● **TASK STATEMENT**: Copy out each line of the data holding "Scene".

● **RECORDS FOR THE TASK**:
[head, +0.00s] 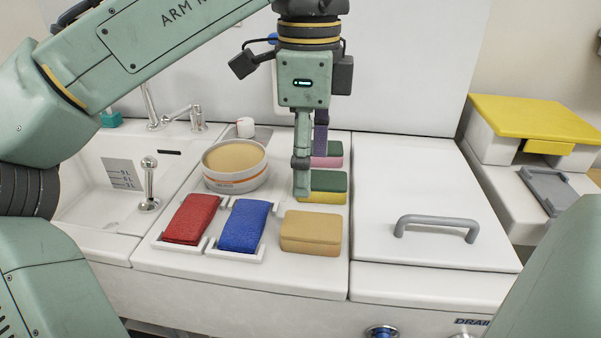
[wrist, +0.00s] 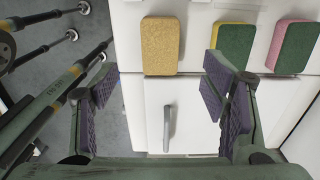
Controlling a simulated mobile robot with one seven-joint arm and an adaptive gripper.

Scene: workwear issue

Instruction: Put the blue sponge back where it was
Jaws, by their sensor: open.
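The blue sponge (head: 243,226), a rough-textured block, lies in a white open-sided holder (head: 236,254) on the white counter, right of a red block in a like holder. It is out of the wrist view. My gripper (head: 310,180) points down to the right of and behind the blue sponge, in front of part of a green-and-yellow sponge in the head view. In the wrist view its purple-padded fingers (wrist: 167,90) stand wide apart with nothing held between them. I cannot tell its exact height above the counter.
A tan sponge (head: 310,232) lies right of the blue one. Behind it are a green-and-yellow sponge (head: 328,181) and a green-and-pink sponge (head: 330,149). The red block (head: 190,219) sits left. A round tub (head: 236,180) stands behind. A lid with a grey handle (head: 436,224) lies right.

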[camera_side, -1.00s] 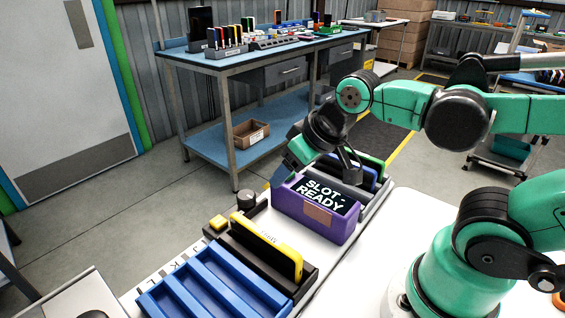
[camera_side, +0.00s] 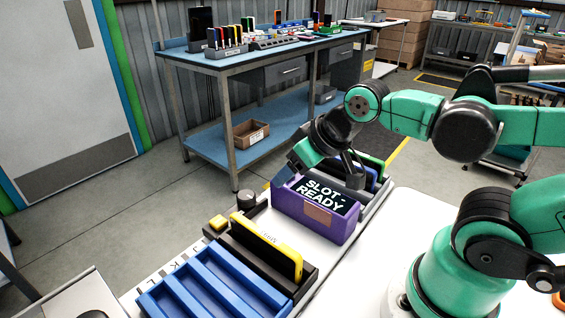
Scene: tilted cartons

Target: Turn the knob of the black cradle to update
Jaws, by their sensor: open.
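The black cradle (camera_side: 301,284) sits on the white table in the lower middle, with a yellow-edged device (camera_side: 268,247) standing tilted in it. A dark round knob (camera_side: 246,198) stands at the cradle's far left side. A small yellow block (camera_side: 218,222) is near the cradle's left end. I cannot tell from this view which way the knob points. My gripper (camera_side: 352,168) is open, above and behind the purple box, well right of the knob. Its fingertips are small and partly hidden, and it appears to hold nothing.
A purple box (camera_side: 316,225) reading "SLOT-READY" stands between my gripper and the black cradle. Blue trays (camera_side: 205,285) lie in front of the cradle. Green, blue and dark holders stand behind the purple box. White table top is bare to the right.

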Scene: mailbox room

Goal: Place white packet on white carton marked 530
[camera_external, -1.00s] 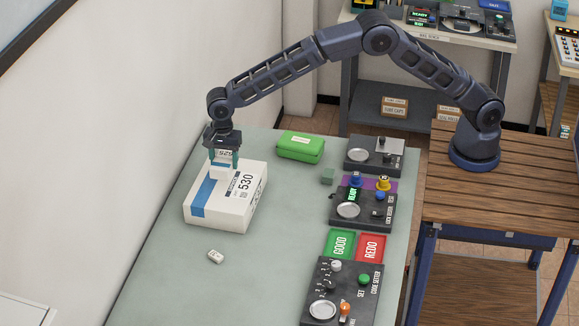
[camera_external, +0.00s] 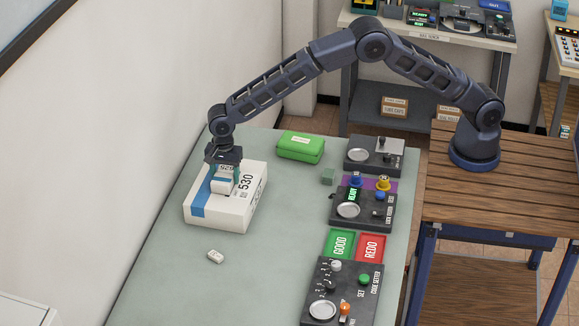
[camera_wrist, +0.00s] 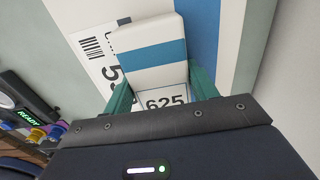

● **COMPLETE RESPONSE**:
Scene: workwear issue
Scene: tilted cartons
Scene: mailbox room

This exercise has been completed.